U 17.1391-4: The Beauties of Killarney (wrappers). When We Were Boys by William O'Brien MP (green cloth, slightly faded, envelope bookmark at p. 217).
If we continue with the view that Bloom’s library consisted of real texts, then we might look for a real-life counterpart of The Beauties of Killarney. Killarney, in County Kerry in the south-west of Ireland, has been a popular tourist destination since the eighteenth century, and is particularly famed for its lakes to the west and south of the town. Daniel T. Sheehan, one of Joyce’s university friends (Letters, 4 August 1909: vol. II, p. 230-1), was born in 1883 in Killarney, where his father – sometime rebel and nationalist M.P. - ran a tourist hotel.
The expression ‘the beauties of Killarney’ was adopted early by the tourist industry. It occurs in Arthur Young’s Tour in Ireland (1780), and regularly throughout the nineteenth century:
This is the bed of a considerable stream, which forms O'Sullivan's Cascade, to which all strangers are conducted, as one of the principal beauties of Killarney.
Arthur Young Tour in Ireland (1780, ed. 2), vol. I, p. 456
Scenes from Killarney. "The Lakes of Killarney!" Where in the wide world does Nature unfold more beauties, more attractions to her lovers, than by these romantic lakes […] Scotland and the North have their lakes, but they must yield to the beauties of Killarney.
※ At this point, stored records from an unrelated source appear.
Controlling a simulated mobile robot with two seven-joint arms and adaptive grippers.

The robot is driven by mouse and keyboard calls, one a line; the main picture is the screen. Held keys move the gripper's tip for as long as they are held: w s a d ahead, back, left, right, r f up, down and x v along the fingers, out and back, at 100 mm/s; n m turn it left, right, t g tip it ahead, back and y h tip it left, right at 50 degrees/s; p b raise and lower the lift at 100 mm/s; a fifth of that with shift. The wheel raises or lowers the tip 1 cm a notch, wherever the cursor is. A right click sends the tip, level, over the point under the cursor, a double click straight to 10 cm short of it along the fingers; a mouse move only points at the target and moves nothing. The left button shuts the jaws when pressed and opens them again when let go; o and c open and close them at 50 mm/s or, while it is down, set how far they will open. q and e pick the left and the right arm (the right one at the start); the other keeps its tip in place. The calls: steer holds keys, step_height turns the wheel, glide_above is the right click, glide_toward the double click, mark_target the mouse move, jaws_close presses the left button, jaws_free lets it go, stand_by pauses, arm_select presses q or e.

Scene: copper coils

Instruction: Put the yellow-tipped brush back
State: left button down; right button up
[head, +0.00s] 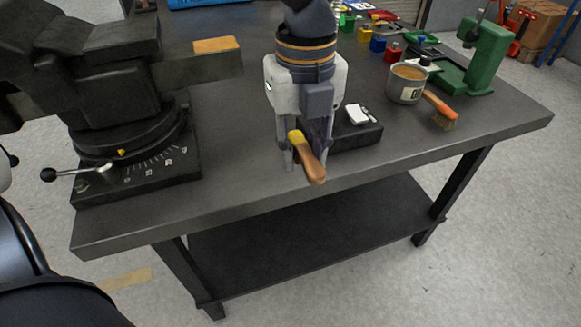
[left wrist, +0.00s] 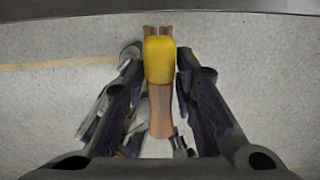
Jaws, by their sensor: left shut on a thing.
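The yellow-tipped brush (head: 312,168) has a wooden handle and a yellow end, and it is in my left gripper (head: 304,155) above the front part of the dark table. In the left wrist view the brush (left wrist: 159,65) lies between the two fingers of the left gripper (left wrist: 160,90), yellow end towards the camera's top. The left gripper is shut on it. The brush's bristles cannot be made out. My right gripper is not in view.
A dark block (head: 360,135) with a white item on it stands just right of the gripper. A grey cup (head: 406,84), an orange-handled brush (head: 440,110) and a green press (head: 486,55) stand further right. A large dark machine (head: 125,120) fills the table's left.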

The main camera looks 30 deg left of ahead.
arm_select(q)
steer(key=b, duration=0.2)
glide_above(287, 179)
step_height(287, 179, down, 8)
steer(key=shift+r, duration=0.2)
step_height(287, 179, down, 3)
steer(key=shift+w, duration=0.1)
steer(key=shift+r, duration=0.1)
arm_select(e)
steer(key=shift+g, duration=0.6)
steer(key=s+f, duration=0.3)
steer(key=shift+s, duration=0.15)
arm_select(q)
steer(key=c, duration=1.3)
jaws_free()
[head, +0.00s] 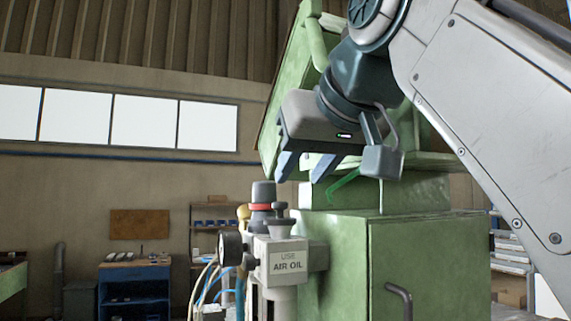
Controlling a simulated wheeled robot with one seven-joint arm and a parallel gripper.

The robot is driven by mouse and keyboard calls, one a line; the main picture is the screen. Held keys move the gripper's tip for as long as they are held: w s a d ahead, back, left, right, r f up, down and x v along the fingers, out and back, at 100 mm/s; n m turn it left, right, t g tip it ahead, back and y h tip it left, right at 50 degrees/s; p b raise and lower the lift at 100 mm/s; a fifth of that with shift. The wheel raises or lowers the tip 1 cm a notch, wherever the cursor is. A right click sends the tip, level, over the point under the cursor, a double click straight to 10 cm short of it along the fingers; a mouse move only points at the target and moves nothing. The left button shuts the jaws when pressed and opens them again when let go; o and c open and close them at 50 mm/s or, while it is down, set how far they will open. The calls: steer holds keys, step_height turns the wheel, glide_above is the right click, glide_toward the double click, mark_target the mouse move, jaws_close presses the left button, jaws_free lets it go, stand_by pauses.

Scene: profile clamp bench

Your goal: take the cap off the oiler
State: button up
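The oiler (281,262) is a pale grey block marked "USE AIR OIL", fixed at the left side of a green machine cabinet. A dark mushroom-shaped piece (280,212) stands upright on its top. Just behind and left of that is a taller dark grey knob (263,192) with a red ring. I cannot tell for certain which of the two is the cap. My gripper (304,171) is above and slightly right of both, tilted, its two blue-grey fingers pointing down and apart. Nothing shows between the fingers, and they appear clear of the knobs.
A round gauge (230,248) sticks out left of the oiler, with blue and white hoses (208,283) below it. The green cabinet (425,265) fills the right, with a dark handle (400,298). A blue workbench (134,288) stands far behind. Open air surrounds the knobs' left side.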

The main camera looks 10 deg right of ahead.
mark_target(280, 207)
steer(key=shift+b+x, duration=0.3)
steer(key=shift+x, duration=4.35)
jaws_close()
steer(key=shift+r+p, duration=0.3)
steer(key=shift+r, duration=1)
Lady’s Newspaper (1849) 11 August
But despite the existence of the expression, it has proved difficult to pin down the book to which Joyce refers. Fortunately Susan Bazargan has unravelled the truth:
Searching in the National Library of Ireland, I came across the book, a slim volume whose precise title is Picturesque Guide to the Lakes of Killarney. The title "The Beauties of Killarney" appears not on the title page but on the first page - used almost as a chapter heading - except that the "chapter" is the whole book of twenty-eight pages, the heading repeated on every other page. A reader could easily register and later recall "The Beauties of Killarney" as the proper title.
There’s little doubt that the Picturesque Guide is the book to which Bloom refers. Bloom sees the spine of the book in the mirror – and the copy at the Glucksman Library, University of Limerick is catalogued: “Notes: spine title”. So “Beauties of Killarney” is what appears on the spine, as Bloom has led us to believe.